Skater’s discrimination case settled
A skater nicknamed ‘‘Meat Train’’ has been paid $4000 in compensation after she said the national coach failed to accommodate her disabilities.
Marcia ‘‘Meat Train’’ Taylor, who is hard of hearing and has dyslexia, took the case of her 2014 nonselection for the New Zealand Roller Derby team to the Human Rights Commission. It was announced her case had been settled without proceedings being brought.
Taylor was a member of the Richter City Roller Derby team in Wellington in 2014 when she began training with the New Zealand team. Her aim was to make the squad which toured the United States later in the year, but she was not selected by coach Stacey Roper, whose playing name is ‘‘Pieces of Hate’’.
After the touring team was announced on October 2014, there was a discussion on Facebook about Taylor’s non-selection in which Roper made discriminatory statements.
‘‘What I do not like is that everyone has to walk on eggshells around someone because they have a disability,’’ Roper wrote, as quoted in a statement from the Office of Human Rights Proceedings yesterday.
She also wrote Taylor ‘‘did the best [she] could and I’m real sorry but it’s called a disability for a reason’’.
Taylor said Roper discriminated against her by failing to take reasonable steps to accommodate her disabilities.

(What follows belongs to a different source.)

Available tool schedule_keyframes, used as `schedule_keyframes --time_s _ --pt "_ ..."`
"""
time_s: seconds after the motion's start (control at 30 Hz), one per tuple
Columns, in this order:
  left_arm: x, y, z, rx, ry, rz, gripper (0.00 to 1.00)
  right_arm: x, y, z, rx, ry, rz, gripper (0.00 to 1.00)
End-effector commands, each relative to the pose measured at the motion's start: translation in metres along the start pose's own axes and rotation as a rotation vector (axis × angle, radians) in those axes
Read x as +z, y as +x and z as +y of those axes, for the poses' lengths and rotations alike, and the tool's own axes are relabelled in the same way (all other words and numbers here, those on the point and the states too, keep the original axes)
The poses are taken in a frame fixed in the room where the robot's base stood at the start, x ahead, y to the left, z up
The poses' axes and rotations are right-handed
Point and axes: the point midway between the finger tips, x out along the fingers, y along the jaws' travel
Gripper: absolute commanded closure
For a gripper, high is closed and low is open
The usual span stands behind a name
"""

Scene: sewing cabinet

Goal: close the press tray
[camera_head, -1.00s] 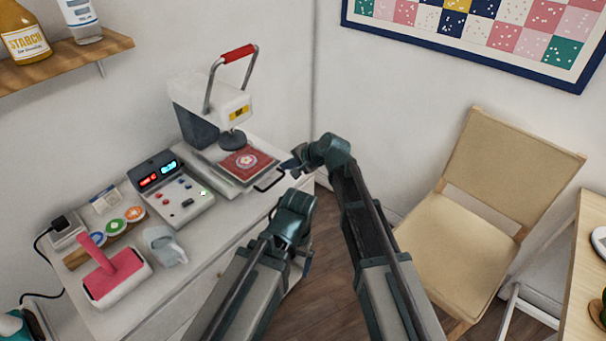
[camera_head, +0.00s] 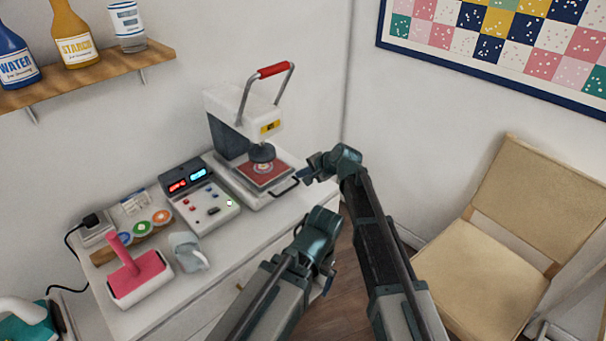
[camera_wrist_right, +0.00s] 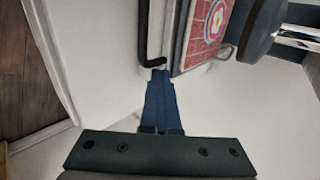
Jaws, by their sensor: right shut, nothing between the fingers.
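The press tray (camera_head: 253,184) is the flat slide under the head of the white heat press (camera_head: 232,112). It carries a red pad with a round emblem (camera_head: 270,173) and has a black bar handle (camera_head: 287,187) at its front. The press's round dark head covers the back part of the pad. My right gripper (camera_head: 305,170) is shut and empty beside the handle. In the right wrist view its blue fingertips (camera_wrist_right: 160,76) meet the end of the black handle (camera_wrist_right: 150,61); contact is unclear. My left gripper (camera_head: 328,278) hangs low before the counter, its jaws unclear.
A control box (camera_head: 200,197) with lit displays stands left of the press. A pink-handled roller (camera_head: 138,281), a grey clip-like object (camera_head: 188,251) and colored discs (camera_head: 141,228) lie further left. A wooden chair (camera_head: 480,245) stands right of my arms.

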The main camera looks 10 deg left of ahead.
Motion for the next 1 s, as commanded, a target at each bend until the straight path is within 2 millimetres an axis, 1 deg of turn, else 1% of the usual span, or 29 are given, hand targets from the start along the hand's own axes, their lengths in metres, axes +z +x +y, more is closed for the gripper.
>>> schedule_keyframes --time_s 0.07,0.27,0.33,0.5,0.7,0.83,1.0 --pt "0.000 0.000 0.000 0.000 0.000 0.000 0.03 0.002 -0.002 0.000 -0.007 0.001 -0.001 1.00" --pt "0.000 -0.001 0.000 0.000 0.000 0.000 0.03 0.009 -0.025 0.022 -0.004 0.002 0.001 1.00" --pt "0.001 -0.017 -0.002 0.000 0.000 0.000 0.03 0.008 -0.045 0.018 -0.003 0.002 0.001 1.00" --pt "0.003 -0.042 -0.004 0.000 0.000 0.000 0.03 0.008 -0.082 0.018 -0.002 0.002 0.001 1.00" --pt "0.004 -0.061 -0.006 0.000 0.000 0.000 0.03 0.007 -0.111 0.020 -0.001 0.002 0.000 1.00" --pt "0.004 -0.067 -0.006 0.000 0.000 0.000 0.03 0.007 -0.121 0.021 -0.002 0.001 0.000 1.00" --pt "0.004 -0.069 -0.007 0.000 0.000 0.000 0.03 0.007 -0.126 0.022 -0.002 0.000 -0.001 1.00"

Roper failed to offer assistance during written tests (including reader/writer assistance), failed to speak into a looped system for her hearing aid and failed to speak directly to her or give her visual cues during training, Taylor said.
Taylor said Roper’s comments and actions caused her ‘‘much embarrassment and shame’’ and the ordeal was a ‘‘huge blow to her confidence’’.
She said she was made to feel like she was being set up to fail and that her hearing loss was an annoyance to Roper and a liability to the team.
Taylor told RNZ she was initially fine with missing selection, but was devastated after seeing the comments on Facebook.
‘‘One of the reasons for my nonselection was because I was a liability due to my hearing. It had nothing to do with my skating abilities - my disability was my reason for exclusion. That was really devastating. It felt like a personal attack.’’
As part of the settlement, Roper paid Taylor $4000 in compensation for emotional harm and $169 compensation for the purchase of a team uniform. She also provided a letter of apology for the comments on social media and two official team jerseys that Taylor was entitled to receive because she had trained for the team.